Friday, July 4, 2014

The 4th of July, 2014?

  You know? I try harder to come up with a proper title everyday. I truly want to sound Mature, but yet Youth attainable. I am not kidding when I say this, last night when I clocked in, I was sent to a page that still blows My mine. Twitter, put Me back on the please. I was in a state of uncertainness, and called it a game. Which is what I call anything involved with messing with My life. Adults do not screw with the Lives of others and that is fact. Last night? Hey, before i went to scribbling on here I went to a Friends house and smoked some weed. After a while, and I mean a period of showing such innocence beyond Your grasp, I was asked if I wanted to really party. Glenn is from a crew on the job and He wanted to now if I'd like to take some Fat Girls to the Mountains. Myself? I really don't like being put into such situations. I was asked if I were a Coward. Again I turned the other cheek. Of course He never struck the first one. I have told You about smoking that damn pot, I have hit the pipe a few times recently.

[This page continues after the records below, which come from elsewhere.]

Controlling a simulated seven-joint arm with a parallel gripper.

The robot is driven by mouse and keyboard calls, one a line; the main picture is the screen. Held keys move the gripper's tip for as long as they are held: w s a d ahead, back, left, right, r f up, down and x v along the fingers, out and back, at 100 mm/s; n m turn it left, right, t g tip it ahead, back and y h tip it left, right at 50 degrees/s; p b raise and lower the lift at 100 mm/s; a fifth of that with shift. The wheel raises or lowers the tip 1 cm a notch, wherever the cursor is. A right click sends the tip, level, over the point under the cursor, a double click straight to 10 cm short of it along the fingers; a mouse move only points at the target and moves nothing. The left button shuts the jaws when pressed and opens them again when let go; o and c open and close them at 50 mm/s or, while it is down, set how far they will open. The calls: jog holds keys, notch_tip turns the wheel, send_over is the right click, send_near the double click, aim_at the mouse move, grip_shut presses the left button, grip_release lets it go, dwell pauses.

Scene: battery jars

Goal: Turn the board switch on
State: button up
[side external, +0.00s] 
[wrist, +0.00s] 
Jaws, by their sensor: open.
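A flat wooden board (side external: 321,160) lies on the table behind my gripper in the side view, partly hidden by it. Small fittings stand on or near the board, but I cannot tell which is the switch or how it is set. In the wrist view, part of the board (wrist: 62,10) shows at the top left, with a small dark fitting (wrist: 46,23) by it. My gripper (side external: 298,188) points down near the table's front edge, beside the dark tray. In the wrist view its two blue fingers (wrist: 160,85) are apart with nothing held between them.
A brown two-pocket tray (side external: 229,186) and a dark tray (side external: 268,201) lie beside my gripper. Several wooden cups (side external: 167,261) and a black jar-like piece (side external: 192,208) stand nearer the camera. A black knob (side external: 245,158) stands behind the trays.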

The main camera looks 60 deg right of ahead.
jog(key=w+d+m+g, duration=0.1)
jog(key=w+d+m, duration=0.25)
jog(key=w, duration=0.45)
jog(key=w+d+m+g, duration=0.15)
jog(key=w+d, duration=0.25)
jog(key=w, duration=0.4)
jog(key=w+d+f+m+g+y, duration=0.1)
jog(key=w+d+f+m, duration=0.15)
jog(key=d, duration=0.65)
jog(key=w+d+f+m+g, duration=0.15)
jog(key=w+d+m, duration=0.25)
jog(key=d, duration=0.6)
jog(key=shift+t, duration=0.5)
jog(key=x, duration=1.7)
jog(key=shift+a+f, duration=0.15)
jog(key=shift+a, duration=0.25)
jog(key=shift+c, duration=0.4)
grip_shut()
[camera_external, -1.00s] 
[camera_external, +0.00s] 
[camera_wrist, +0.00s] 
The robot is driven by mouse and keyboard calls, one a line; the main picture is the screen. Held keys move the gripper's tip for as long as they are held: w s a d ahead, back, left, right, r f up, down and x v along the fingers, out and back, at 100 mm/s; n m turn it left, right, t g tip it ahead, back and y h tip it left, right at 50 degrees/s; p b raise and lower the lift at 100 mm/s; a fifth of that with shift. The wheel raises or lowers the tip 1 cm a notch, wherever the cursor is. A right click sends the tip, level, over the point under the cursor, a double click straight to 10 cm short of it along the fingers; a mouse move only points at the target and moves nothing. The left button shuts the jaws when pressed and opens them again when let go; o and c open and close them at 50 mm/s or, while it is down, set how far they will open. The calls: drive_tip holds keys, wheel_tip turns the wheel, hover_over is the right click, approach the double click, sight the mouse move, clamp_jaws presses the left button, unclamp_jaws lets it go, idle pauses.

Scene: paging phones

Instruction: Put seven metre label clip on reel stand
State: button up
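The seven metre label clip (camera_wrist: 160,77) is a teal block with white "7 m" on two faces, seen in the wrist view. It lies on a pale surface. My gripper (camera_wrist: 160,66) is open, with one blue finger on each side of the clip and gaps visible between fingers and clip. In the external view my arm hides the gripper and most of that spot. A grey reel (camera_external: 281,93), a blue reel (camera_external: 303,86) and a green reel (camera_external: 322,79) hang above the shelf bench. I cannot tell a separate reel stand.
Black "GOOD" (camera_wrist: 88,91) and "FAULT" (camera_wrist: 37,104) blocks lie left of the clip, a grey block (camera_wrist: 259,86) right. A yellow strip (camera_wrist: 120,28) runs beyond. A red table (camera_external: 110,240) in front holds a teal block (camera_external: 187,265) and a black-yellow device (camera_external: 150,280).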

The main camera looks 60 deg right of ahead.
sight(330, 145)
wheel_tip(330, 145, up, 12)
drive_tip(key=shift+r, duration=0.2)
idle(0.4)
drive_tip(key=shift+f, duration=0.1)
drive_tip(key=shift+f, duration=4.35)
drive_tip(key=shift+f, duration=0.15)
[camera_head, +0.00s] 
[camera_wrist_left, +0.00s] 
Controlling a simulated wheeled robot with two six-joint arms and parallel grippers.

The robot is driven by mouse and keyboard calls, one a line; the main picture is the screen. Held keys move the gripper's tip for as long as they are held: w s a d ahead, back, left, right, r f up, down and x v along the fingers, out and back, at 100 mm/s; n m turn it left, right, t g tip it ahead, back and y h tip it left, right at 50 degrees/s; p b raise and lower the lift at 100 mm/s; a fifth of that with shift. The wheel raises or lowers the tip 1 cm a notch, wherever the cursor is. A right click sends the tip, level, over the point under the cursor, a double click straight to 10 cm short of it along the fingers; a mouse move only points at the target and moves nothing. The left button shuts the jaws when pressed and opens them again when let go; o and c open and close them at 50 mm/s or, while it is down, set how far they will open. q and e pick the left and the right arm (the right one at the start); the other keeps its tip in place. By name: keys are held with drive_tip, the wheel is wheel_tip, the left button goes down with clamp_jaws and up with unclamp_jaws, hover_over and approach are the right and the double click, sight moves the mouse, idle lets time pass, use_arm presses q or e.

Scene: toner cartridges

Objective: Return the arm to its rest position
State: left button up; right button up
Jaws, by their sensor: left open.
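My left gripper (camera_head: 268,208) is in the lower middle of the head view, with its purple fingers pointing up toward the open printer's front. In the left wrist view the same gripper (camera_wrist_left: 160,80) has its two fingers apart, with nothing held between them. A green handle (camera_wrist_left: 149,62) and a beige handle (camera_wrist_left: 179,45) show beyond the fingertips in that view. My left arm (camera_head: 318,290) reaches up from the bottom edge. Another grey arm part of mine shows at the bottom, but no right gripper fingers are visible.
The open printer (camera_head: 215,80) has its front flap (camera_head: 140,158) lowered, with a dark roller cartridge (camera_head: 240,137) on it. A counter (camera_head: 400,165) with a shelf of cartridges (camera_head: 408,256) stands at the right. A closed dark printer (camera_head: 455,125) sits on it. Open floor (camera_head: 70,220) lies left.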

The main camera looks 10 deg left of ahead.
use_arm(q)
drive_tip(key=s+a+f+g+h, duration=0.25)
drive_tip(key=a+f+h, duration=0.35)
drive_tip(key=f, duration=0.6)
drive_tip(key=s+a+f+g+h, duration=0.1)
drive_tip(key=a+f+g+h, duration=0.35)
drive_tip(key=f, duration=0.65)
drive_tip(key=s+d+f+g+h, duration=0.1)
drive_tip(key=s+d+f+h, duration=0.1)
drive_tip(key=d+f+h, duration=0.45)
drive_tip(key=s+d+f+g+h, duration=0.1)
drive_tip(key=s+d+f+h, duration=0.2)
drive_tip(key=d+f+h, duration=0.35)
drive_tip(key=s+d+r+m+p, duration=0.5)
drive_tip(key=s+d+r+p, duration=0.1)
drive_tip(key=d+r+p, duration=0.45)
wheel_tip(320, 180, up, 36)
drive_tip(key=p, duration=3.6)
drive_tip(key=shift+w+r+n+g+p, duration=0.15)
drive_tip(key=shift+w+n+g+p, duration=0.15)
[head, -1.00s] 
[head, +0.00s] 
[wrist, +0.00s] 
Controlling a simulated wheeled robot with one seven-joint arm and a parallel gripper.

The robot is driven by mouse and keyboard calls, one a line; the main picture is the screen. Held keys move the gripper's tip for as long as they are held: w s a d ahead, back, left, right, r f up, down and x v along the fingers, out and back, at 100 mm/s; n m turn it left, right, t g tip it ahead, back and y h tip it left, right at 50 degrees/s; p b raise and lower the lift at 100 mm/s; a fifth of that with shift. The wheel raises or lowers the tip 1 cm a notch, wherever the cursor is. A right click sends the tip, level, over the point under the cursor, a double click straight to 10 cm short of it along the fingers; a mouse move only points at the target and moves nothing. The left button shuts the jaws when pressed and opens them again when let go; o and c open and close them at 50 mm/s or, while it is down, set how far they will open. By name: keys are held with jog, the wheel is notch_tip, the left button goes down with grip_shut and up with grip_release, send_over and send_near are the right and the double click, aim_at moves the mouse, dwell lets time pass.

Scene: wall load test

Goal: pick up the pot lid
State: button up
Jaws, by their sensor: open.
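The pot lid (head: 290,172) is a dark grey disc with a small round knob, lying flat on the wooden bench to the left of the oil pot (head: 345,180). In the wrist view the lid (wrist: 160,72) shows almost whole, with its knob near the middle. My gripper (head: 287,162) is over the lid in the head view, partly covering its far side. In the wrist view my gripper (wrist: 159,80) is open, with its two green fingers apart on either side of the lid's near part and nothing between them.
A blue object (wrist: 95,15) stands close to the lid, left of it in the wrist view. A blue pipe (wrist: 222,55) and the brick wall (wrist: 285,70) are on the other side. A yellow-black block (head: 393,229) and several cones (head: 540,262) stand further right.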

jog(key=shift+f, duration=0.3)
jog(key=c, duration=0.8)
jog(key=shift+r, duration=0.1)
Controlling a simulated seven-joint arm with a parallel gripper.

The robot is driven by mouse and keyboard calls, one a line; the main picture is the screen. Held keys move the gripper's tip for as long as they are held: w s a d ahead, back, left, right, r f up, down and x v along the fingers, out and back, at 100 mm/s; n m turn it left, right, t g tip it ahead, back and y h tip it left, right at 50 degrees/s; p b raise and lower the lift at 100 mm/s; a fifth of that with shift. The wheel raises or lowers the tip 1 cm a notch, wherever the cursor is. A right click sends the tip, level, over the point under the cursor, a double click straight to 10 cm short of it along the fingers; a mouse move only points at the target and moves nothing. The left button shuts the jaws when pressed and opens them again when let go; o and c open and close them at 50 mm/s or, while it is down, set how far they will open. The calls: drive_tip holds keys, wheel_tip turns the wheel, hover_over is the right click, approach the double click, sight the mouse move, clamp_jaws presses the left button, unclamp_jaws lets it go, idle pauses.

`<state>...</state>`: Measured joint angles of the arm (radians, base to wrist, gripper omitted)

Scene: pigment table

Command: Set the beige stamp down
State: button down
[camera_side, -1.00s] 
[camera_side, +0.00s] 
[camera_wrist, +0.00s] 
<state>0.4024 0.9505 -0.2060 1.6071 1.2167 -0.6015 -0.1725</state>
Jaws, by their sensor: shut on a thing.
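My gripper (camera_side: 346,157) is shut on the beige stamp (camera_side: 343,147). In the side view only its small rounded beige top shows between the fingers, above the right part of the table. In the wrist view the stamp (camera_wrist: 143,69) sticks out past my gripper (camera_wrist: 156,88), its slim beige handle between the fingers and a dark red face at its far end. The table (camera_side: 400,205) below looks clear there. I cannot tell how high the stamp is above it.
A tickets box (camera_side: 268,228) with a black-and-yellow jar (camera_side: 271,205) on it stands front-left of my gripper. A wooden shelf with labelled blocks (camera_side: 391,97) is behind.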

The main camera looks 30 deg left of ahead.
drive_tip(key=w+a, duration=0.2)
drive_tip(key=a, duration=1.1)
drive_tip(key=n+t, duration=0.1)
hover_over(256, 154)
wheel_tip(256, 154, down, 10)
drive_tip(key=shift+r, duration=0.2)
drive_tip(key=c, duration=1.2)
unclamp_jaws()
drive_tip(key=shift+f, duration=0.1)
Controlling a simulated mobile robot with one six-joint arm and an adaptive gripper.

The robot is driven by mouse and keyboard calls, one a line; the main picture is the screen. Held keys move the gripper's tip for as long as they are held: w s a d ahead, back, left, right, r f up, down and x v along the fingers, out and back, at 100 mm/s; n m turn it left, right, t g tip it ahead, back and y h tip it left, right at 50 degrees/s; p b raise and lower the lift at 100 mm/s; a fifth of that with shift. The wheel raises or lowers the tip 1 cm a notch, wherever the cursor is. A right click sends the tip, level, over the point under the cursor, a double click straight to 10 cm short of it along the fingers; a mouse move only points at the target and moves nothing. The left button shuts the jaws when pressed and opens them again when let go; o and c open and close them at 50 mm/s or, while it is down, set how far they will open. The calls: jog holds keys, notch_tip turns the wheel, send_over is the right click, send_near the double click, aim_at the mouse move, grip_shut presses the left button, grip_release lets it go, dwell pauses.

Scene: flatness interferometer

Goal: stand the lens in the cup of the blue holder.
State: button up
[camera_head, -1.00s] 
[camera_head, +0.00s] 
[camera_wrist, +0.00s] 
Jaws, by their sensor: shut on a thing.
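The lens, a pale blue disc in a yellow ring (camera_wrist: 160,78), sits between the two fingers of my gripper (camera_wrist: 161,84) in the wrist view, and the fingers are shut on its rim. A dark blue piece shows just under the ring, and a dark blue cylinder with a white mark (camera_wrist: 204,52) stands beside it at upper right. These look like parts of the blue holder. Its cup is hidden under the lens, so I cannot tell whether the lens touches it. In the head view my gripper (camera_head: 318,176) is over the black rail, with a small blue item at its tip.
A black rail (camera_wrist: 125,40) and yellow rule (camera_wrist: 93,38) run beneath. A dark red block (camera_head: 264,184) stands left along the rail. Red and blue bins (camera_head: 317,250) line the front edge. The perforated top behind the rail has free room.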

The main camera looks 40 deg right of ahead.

But I can count the times on one hand in the past six months for damn sure. Just because I don't want to be stuck out in the mountains with People that can turn into Folks You don't want to be around? As I say though, I was talking as innocent as a Teenager and that is a fact. I say that I see the difference between young and old, I see Myself when I am a Greenhorn. The saddest part is that I am fifty four years old. My great Nephew is a Coward in the making, I told His Dad that if He has.nt changed by His Teens? Boxing! Kid's, You do not to live a Life such as Mine. Get a grip on Yourselves before it's too late. Dammit all!